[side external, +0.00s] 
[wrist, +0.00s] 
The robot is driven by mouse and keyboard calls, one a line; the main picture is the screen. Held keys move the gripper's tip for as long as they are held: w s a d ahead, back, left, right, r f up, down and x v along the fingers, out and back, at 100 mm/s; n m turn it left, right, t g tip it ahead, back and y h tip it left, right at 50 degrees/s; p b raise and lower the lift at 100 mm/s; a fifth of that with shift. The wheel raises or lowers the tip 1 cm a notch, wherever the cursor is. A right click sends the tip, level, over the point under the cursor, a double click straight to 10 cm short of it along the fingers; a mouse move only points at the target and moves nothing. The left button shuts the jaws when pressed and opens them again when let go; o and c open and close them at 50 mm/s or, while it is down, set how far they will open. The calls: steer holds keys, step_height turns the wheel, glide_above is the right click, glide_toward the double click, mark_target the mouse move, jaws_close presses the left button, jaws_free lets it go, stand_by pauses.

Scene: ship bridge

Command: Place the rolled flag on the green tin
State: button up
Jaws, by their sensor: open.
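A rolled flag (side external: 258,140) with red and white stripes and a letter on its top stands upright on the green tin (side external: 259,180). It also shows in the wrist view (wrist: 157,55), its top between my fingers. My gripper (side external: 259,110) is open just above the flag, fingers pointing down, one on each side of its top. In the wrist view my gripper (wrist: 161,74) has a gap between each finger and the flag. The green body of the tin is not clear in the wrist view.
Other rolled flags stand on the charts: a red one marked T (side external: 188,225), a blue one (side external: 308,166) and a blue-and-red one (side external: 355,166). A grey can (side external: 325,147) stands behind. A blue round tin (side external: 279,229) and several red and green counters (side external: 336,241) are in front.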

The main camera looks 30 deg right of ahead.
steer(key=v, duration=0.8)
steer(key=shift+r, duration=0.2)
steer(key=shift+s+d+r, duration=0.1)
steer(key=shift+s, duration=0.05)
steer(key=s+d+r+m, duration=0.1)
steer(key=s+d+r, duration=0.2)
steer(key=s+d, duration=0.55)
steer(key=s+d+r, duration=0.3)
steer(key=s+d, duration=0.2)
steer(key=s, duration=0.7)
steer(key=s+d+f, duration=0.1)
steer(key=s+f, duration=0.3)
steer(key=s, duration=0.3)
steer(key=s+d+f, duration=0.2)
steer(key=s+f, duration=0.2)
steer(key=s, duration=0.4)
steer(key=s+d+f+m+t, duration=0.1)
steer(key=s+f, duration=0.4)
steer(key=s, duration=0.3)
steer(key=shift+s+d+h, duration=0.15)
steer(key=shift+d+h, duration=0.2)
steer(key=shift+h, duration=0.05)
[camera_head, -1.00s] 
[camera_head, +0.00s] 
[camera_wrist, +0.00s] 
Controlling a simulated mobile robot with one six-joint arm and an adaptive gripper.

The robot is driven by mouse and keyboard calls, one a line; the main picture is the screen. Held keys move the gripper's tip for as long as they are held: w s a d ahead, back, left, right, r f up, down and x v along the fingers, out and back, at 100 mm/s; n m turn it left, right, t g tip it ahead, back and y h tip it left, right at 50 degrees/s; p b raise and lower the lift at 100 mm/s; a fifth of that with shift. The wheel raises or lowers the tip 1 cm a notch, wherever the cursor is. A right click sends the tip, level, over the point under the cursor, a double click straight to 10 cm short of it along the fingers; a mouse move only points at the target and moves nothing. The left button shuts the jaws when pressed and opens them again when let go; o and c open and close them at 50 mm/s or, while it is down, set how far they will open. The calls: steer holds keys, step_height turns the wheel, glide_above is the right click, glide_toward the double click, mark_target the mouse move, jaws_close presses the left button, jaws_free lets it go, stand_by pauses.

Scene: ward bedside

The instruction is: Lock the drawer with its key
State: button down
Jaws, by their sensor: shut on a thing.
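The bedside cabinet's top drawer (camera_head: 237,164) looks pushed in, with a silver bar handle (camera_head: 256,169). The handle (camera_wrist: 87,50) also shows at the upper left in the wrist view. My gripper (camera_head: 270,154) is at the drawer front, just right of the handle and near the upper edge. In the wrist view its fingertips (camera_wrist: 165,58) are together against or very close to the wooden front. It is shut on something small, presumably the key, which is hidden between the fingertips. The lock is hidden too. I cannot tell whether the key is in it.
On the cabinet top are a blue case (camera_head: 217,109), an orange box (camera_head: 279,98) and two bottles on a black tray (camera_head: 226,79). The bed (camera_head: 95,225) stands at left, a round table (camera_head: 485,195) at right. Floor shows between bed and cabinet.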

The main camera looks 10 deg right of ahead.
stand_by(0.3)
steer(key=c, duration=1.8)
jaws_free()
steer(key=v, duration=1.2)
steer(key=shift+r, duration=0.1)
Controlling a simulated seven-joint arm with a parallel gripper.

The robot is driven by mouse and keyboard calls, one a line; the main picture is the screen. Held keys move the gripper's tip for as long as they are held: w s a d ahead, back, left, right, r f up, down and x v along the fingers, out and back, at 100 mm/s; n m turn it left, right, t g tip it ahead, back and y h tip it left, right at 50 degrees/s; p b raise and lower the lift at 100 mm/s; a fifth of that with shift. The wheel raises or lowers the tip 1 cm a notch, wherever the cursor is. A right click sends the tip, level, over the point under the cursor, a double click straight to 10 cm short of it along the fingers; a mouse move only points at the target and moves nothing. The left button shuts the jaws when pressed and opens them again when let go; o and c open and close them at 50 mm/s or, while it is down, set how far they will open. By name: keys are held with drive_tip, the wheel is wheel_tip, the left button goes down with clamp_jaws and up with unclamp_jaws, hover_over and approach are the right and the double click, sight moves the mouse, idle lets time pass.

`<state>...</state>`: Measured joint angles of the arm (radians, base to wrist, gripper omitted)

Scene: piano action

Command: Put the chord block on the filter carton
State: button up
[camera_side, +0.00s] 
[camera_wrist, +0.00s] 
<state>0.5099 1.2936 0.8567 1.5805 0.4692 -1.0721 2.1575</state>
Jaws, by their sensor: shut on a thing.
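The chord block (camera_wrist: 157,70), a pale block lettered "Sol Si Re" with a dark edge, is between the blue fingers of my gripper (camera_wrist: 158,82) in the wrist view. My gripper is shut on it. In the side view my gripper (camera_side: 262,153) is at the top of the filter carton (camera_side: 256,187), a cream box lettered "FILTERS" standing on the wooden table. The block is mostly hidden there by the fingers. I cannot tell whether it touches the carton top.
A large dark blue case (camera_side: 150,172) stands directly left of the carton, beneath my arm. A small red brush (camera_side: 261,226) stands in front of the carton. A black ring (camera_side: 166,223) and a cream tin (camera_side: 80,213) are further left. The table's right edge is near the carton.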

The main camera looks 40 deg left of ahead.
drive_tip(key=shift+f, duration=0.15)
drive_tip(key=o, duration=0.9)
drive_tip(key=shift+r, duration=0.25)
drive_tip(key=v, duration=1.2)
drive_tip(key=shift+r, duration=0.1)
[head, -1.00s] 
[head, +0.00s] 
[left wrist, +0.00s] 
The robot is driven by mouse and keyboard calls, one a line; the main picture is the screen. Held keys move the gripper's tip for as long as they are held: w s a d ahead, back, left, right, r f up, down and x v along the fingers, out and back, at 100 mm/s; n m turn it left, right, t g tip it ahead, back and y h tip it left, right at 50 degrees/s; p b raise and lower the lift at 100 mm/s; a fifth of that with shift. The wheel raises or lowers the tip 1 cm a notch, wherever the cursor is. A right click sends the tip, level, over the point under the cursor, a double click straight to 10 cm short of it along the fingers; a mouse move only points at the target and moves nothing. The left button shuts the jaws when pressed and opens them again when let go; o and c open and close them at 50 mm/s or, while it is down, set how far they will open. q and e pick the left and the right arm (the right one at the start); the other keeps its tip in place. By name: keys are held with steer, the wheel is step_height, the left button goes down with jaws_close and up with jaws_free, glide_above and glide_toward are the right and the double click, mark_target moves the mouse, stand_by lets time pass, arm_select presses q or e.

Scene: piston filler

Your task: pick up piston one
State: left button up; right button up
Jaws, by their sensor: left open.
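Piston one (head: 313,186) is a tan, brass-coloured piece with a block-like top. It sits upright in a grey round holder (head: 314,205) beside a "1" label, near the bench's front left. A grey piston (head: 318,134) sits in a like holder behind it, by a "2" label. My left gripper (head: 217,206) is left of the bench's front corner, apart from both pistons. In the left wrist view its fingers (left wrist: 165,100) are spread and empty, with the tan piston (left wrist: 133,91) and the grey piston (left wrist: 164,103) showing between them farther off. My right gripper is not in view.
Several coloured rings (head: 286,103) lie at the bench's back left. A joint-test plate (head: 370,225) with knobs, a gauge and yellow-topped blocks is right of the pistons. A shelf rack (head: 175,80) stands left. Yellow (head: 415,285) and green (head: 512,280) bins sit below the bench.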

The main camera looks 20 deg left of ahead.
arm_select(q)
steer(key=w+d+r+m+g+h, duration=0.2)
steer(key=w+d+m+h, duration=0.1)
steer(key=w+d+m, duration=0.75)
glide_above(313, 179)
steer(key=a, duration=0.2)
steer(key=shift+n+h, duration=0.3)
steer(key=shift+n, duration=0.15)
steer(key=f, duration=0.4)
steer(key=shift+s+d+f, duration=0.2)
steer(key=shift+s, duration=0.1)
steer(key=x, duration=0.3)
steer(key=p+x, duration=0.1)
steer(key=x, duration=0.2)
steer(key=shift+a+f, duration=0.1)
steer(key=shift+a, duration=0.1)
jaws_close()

WHAT TO DO: Starting at the line that contains "Command: Put the" and ending at the line that contains "[left wrist, +0.00s]", repeat each line exactly, both ends included, and nothing else.

WORKED SOLUTION:
Command: Put the chord block on the filter carton
State: button up
[camera_side, +0.00s] 
[camera_wrist, +0.00s] 
<state>0.5099 1.2936 0.8567 1.5805 0.4692 -1.0721 2.1575</state>
Jaws, by their sensor: shut on a thing.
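The chord block (camera_wrist: 157,70), a pale block lettered "Sol Si Re" with a dark edge, is between the blue fingers of my gripper (camera_wrist: 158,82) in the wrist view. My gripper is shut on it. In the side view my gripper (camera_side: 262,153) is at the top of the filter carton (camera_side: 256,187), a cream box lettered "FILTERS" standing on the wooden table. The block is mostly hidden there by the fingers. I cannot tell whether it touches the carton top.
A large dark blue case (camera_side: 150,172) stands directly left of the carton, beneath my arm. A small red brush (camera_side: 261,226) stands in front of the carton. A black ring (camera_side: 166,223) and a cream tin (camera_side: 80,213) are further left. The table's right edge is near the carton.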

The main camera looks 40 deg left of ahead.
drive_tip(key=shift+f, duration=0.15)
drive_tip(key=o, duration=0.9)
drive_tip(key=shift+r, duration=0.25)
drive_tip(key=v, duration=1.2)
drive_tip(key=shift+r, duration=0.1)
[head, -1.00s] 
[head, +0.00s] 
[left wrist, +0.00s] 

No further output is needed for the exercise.